We can see that in the end we are being dragged finally out of this state of somnolence and a certain bureaucratic cosiness inside the apparatus that has come about with the unanimously adopted resolutions and the lack of discussion of decisions which come down from above, already made in advance, about which Comrade Zinoviev has written. What is dragging us out of this state of somnolence? The working class. It is dragging us out of this somnolence by its strikes, in other words the party is being spontaneously urged on to change its course. This means that on this basic question which is linked with the turn to the new course the Central Committee has, if you pardon a certain historical comparison, acted somewhat ‘tailistly’ - old Bolsheviks will know what this means. The party was pushed on by spontaneous processes instead of foreseeing them. Only as a result of a deepening and clearly emerging crisis which has manifested itself in the form of abscesses like the ‘Workers’ Truth’ group and the ‘Workers’ Group’, only as a result of such processes did the Central Committee awake to the need to review the methods of work inside our party.
Moreover as regards the economic questions, matters stand in just the same way. At the 12th Congress we adopted a resolution on the question of industry which foresaw all those discrepancies which afterwards developed and foresaw the need for a transition to planning. But for the present leadership things remained exactly as before and spontaneous objective crises were necessary in order for the party’s Central Committee to arrive at the need to take the path of a greater degree of planning in our economy far more energetically. At least that was how it was stated in the resolution that was adopted by this conference yesterday.

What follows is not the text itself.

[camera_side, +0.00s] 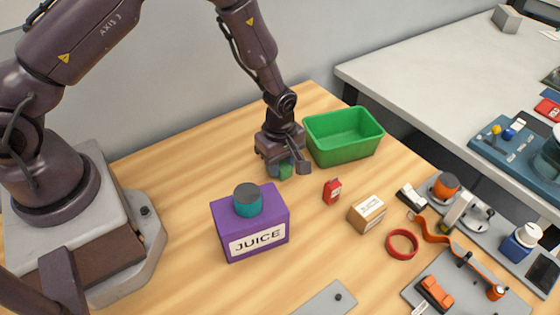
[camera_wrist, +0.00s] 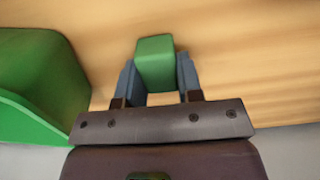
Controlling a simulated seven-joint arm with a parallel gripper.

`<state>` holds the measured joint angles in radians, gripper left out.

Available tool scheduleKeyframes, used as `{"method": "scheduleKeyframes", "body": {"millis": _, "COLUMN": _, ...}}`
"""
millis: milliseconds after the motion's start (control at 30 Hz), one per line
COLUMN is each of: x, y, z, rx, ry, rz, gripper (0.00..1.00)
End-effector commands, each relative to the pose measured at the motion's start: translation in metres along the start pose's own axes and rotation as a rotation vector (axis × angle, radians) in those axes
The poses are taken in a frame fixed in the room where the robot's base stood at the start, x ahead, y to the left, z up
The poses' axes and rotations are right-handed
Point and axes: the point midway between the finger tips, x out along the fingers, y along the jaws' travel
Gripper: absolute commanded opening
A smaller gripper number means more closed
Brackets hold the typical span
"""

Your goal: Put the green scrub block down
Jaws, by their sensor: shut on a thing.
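The green scrub block (camera_wrist: 155,62) is between the two fingers of my gripper (camera_wrist: 158,80) in the wrist view. My gripper is shut on it. In the side view my gripper (camera_side: 287,168) points down over the wooden table, and part of the green block (camera_side: 286,171) shows between the fingers, low over the tabletop. I cannot tell whether the block touches the table. The fingers hide part of it.
A green bin (camera_side: 343,146) stands just right of my gripper in the side view. A purple juice box (camera_side: 250,225), a red item (camera_side: 332,191), a small carton (camera_side: 366,212) and a red ring (camera_side: 402,244) are nearer the front. Bare wood (camera_side: 200,165) lies left of my gripper.

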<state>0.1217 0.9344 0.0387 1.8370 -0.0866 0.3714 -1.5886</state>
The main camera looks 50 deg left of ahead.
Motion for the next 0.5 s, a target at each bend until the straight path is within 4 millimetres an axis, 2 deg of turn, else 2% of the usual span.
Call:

Here, comrades, permit me to pass on to the next mistake of the Central Committee which it made at the plenum of the Central Committee and the Central Control Commission in October. I must say that for we who signed the document of the 46 the situation had already become quite clear even before we signed that document. We consider it to have been our mistake that we had not done so earlier. It could have had some useful consequences inside our party had we signed it earlier. But in assessing this document you have to understand one thing and that is the conditions in which we then found ourselves. The conditions were those of a mounting crisis whose limits no one could foresee. Then the divorce of our party organizations from the working masses which was revealed ruthlessly by those strikes which showed in Moscow in particular the cost to the party of a law-abiding committee which, however, overlooks the basic processes taking place in the broad working masses. What is the cost? The events of July and August and subsequent events showed this. Thus in coming out with the document of the 46 we clearly and definitely posed two fundamental questions; first, the question of the transition to workers’ democracy and secondly the transition to a more planned system in our economy.

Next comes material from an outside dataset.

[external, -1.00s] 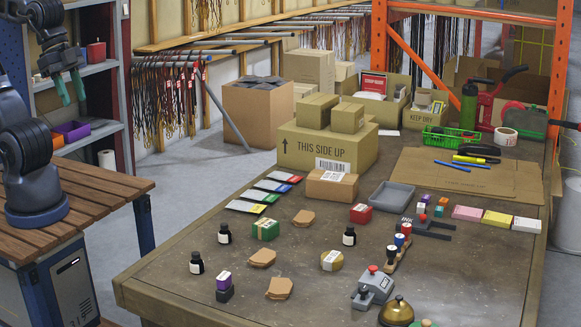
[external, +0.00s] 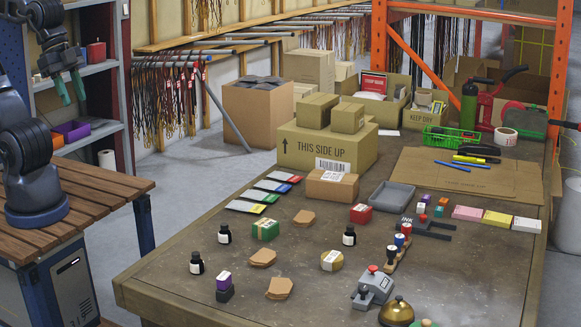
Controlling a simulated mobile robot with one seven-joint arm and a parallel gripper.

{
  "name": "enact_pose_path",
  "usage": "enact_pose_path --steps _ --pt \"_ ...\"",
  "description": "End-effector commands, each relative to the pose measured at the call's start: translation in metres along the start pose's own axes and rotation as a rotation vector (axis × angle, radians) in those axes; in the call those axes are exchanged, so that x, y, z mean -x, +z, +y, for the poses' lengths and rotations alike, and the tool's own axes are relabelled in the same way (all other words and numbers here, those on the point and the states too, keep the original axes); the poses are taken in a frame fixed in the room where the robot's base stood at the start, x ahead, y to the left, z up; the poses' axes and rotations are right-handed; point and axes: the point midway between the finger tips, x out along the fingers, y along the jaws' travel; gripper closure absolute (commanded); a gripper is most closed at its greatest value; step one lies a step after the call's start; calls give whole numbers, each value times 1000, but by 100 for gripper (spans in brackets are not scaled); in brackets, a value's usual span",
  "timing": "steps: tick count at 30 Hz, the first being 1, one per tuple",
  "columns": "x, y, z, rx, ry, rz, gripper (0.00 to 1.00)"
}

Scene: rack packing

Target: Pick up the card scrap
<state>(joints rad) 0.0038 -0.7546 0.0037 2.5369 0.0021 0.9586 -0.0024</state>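Three brown card scraps lie flat on the worktable (external: 200,260). One card scrap (external: 304,218) is near the middle, another card scrap (external: 263,257) is left of centre, and a third card scrap (external: 279,288) is toward the front. My gripper (external: 70,88) is at the upper left, high and far from the scraps. Its two greenish fingers point down and stand apart with nothing between them.
A stapler-like grey device (external: 372,288) and brass bell (external: 396,311) are front right. Cartons (external: 325,148) stand behind.

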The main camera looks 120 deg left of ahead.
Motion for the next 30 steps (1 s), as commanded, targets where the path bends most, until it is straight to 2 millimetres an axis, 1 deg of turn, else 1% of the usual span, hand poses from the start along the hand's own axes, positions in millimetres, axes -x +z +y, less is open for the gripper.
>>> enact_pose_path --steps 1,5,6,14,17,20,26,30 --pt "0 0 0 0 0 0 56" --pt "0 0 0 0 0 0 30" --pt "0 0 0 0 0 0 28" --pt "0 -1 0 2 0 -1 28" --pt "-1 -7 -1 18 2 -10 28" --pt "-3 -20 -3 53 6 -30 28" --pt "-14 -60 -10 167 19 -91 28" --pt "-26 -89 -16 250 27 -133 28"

Above all I must protest categorically against one entirely impermissible distortion which was committed in connection with this document, not only at Moscow meetings but also in the Politburo’s official document. On page 34 of this document you will read: ‘This statement of the 46 which broadly repeated Comrade Trotsky’s letter and was known to Comrade Trotsky before it was introduced in the Central Committee, said that the Central Committee is leading the party and the country to ‘disaster.’
The quotation is given in inverted commas. These words are not in our document. You cannot make quotations like that in an official document. At meetings everywhere Comrades Kamenev and Bukharin have quoted these words as the words of our document. We introduced a clear-cut resolution at the plenum on the question of workers’ democracy. In order to be clear about how the discussion at the plenum of the Central Committee and the Central Control Commission in October proceeded then arguing practically and not formally this is what the question was. We proposed on the question of workers’ democracy that the plenum adopta resolution which was subsequently incorporated in the document of December 5 in’ a more precise, definite and sharper form.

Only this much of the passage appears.